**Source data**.
----

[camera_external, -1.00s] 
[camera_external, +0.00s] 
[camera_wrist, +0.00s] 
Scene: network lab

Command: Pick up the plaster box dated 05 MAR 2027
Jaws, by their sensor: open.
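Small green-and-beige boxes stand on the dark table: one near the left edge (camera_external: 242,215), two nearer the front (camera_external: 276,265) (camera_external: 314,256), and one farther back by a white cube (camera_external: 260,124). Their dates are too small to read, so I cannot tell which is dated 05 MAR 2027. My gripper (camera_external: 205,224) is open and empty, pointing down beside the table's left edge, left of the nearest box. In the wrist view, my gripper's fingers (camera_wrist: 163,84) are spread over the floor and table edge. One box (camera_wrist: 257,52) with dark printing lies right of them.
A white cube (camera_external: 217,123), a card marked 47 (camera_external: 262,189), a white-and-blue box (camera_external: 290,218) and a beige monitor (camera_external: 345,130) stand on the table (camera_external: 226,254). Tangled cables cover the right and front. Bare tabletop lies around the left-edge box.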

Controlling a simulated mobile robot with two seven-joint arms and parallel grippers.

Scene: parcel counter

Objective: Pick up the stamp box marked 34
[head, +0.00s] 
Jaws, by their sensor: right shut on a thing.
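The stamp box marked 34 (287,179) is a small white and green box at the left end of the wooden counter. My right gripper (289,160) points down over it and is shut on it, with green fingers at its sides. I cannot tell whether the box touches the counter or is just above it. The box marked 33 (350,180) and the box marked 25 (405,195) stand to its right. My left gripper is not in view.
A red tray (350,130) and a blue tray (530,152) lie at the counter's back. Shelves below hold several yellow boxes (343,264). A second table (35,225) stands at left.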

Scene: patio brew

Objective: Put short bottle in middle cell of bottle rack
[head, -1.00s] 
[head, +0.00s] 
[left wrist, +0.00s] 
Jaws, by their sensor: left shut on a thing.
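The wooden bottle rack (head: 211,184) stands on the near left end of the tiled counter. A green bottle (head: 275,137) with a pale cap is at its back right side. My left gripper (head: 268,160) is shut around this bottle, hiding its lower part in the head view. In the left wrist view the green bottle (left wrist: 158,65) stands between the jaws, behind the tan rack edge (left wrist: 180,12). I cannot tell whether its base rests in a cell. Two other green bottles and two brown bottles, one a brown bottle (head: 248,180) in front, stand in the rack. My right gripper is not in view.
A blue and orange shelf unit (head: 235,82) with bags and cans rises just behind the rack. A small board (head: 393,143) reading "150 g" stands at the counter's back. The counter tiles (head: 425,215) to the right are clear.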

----

**PROBLEM DETAILS**. Your task is to transcribe only the lines from the line containing "[camera_external, +0.00s]" through the line containing "Objective: Put short", word for word.

**SOLUTION TO THE EXERCISE**.
[camera_external, +0.00s] 
[camera_wrist, +0.00s] 
Scene: network lab

Command: Pick up the plaster box dated 05 MAR 2027
Jaws, by their sensor: open.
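Small green-and-beige boxes stand on the dark table: one near the left edge (camera_external: 242,215), two nearer the front (camera_external: 276,265) (camera_external: 314,256), and one farther back by a white cube (camera_external: 260,124). Their dates are too small to read, so I cannot tell which is dated 05 MAR 2027. My gripper (camera_external: 205,224) is open and empty, pointing down beside the table's left edge, left of the nearest box. In the wrist view, my gripper's fingers (camera_wrist: 163,84) are spread over the floor and table edge. One box (camera_wrist: 257,52) with dark printing lies right of them.
A white cube (camera_external: 217,123), a card marked 47 (camera_external: 262,189), a white-and-blue box (camera_external: 290,218) and a beige monitor (camera_external: 345,130) stand on the table (camera_external: 226,254). Tangled cables cover the right and front. Bare tabletop lies around the left-edge box.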

Controlling a simulated mobile robot with two seven-joint arms and parallel grippers.

Scene: parcel counter

Objective: Pick up the stamp box marked 34
[head, +0.00s] 
Jaws, by their sensor: right shut on a thing.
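The stamp box marked 34 (287,179) is a small white and green box at the left end of the wooden counter. My right gripper (289,160) points down over it and is shut on it, with green fingers at its sides. I cannot tell whether the box touches the counter or is just above it. The box marked 33 (350,180) and the box marked 25 (405,195) stand to its right. My left gripper is not in view.
A red tray (350,130) and a blue tray (530,152) lie at the counter's back. Shelves below hold several yellow boxes (343,264). A second table (35,225) stands at left.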

Scene: patio brew

Objective: Put short bottle in middle cell of bottle rack

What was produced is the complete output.